-- Records shown start --
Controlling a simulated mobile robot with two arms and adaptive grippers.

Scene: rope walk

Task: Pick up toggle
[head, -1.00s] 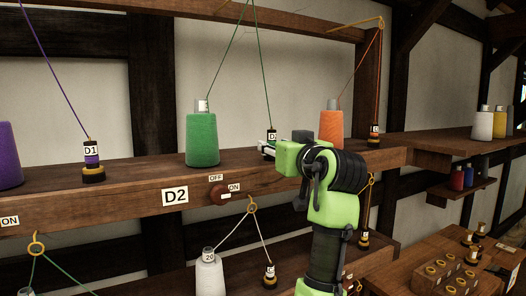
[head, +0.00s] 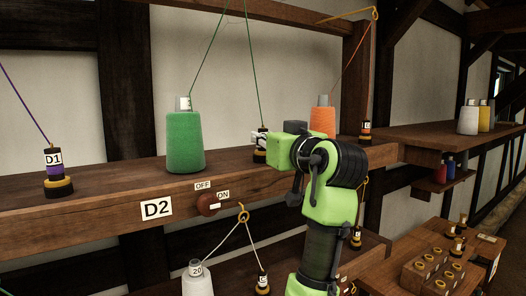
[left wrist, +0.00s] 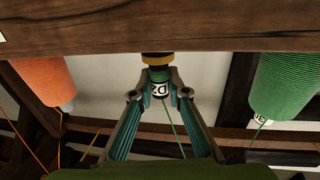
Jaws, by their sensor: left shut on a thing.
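The toggle is a small dark spool marked D2 (head: 260,141), with a white label and a green thread rising from it. It stands upright at the upper beam, between a green cone (head: 185,140) and an orange cone (head: 322,120). My left gripper (left wrist: 159,78) is shut on the toggle; in the left wrist view, which is upside down, the fingers close around its green band (left wrist: 158,74), beside its yellow ring. I cannot tell whether its base touches the beam. My right gripper is not in view.
The beam (head: 110,215) carries a D2 plate and a red knob (head: 207,204) between OFF and ON labels. Another toggle, D1 (head: 56,172), stands at left. A white cone (head: 196,280) is below. A side shelf (head: 440,146) and a table with a wooden block are at right.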

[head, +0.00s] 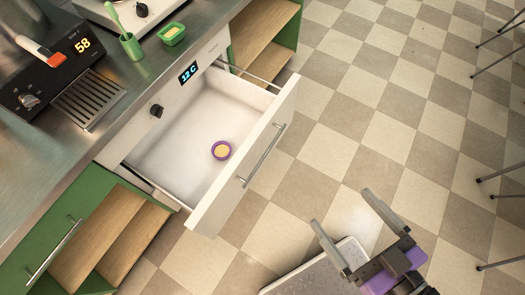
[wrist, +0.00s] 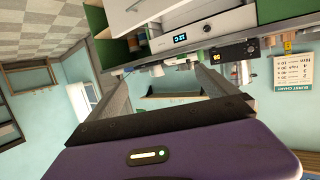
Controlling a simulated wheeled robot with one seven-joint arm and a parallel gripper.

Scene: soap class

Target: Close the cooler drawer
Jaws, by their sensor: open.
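The white cooler drawer (head: 228,180) is pulled well out from the counter front, with a metal bar handle (head: 262,155) on its outer face. Inside it sits a small purple bowl (head: 221,150) with pale yellow contents. The cooler panel (head: 172,92) has a black knob and a display reading 12 C; the panel also shows in the wrist view (wrist: 220,27). My gripper (head: 342,207) is open and empty, apart from the drawer, to the lower right of its front. Its fingers also show in the wrist view (wrist: 162,88).
Open green cabinets with wooden shelves flank the cooler. The checkered floor (head: 390,90) right of the drawer is clear. Thin metal legs stand at the far right.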

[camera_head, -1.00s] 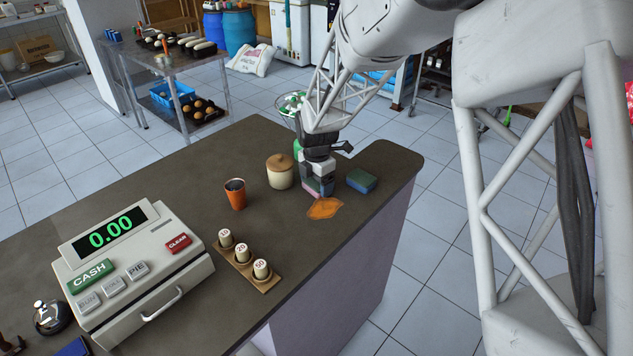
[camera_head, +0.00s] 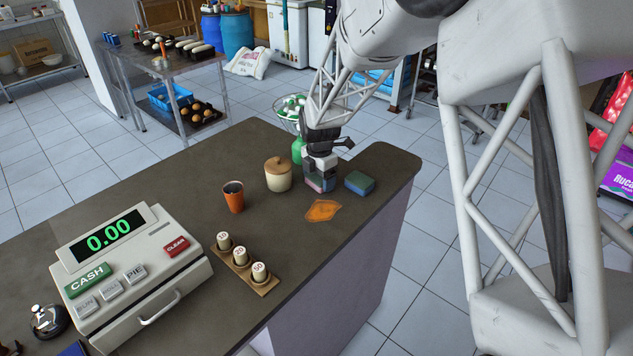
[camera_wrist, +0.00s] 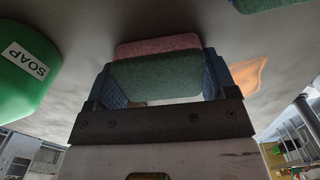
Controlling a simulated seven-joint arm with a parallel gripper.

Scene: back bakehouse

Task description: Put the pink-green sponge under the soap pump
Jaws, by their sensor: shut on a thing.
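The pink-green sponge (camera_wrist: 158,70) is between my gripper's blue fingers in the wrist view, its green side nearer the camera. My gripper (camera_head: 320,184) is shut on it, low at the counter; in the head view only a little pink of the sponge (camera_head: 316,188) shows. I cannot tell whether it touches the counter. The soap pump, a green bottle (camera_head: 297,151), stands just behind and left of my gripper, partly hidden. Its SOAP label shows on the bottle in the wrist view (camera_wrist: 24,75), apart from the sponge. What lies under its base is hidden.
A blue-green sponge (camera_head: 359,182) lies right of my gripper, and an orange cloth (camera_head: 323,210) in front. A lidded jar (camera_head: 278,176) and an orange cup (camera_head: 233,196) stand left. The counter's edge (camera_head: 392,208) is close on the right.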

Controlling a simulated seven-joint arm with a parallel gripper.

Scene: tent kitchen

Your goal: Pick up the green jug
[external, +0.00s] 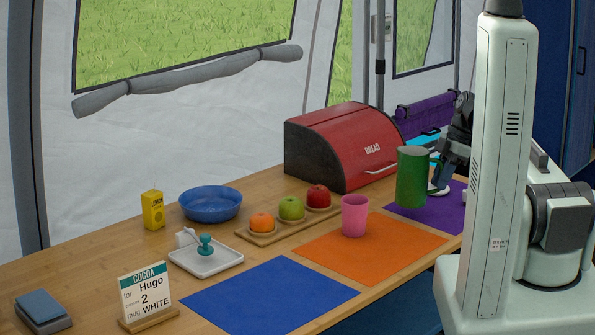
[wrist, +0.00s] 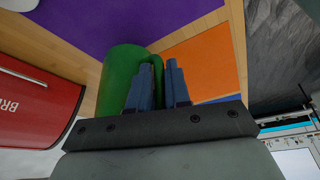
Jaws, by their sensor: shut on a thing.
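The green jug (external: 411,178) is upright at the purple mat (external: 440,211), right of the pink cup. I cannot tell whether its base touches the mat or is slightly above it. My gripper (external: 441,182) is at the jug's right side, partly hidden behind my arm in the external view. In the wrist view, the blue-grey fingers of my gripper (wrist: 160,88) are shut on the handle of the green jug (wrist: 121,68), whose body is left of them. The purple mat (wrist: 150,18) shows beyond.
The pink cup (external: 354,216) stands on the orange mat (external: 372,246), close to the jug. The red bread bin (external: 335,145) is behind it. A fruit board (external: 262,239), blue bowl (external: 210,204), white tray (external: 207,262) and sign (external: 147,294) are left. The blue mat (external: 270,297) is clear.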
-- Records shown end --
## Your goal
List each line in the listing that contains the string "Pick".

## In response
Task: Pick up toggle
Your goal: Pick up the green jug

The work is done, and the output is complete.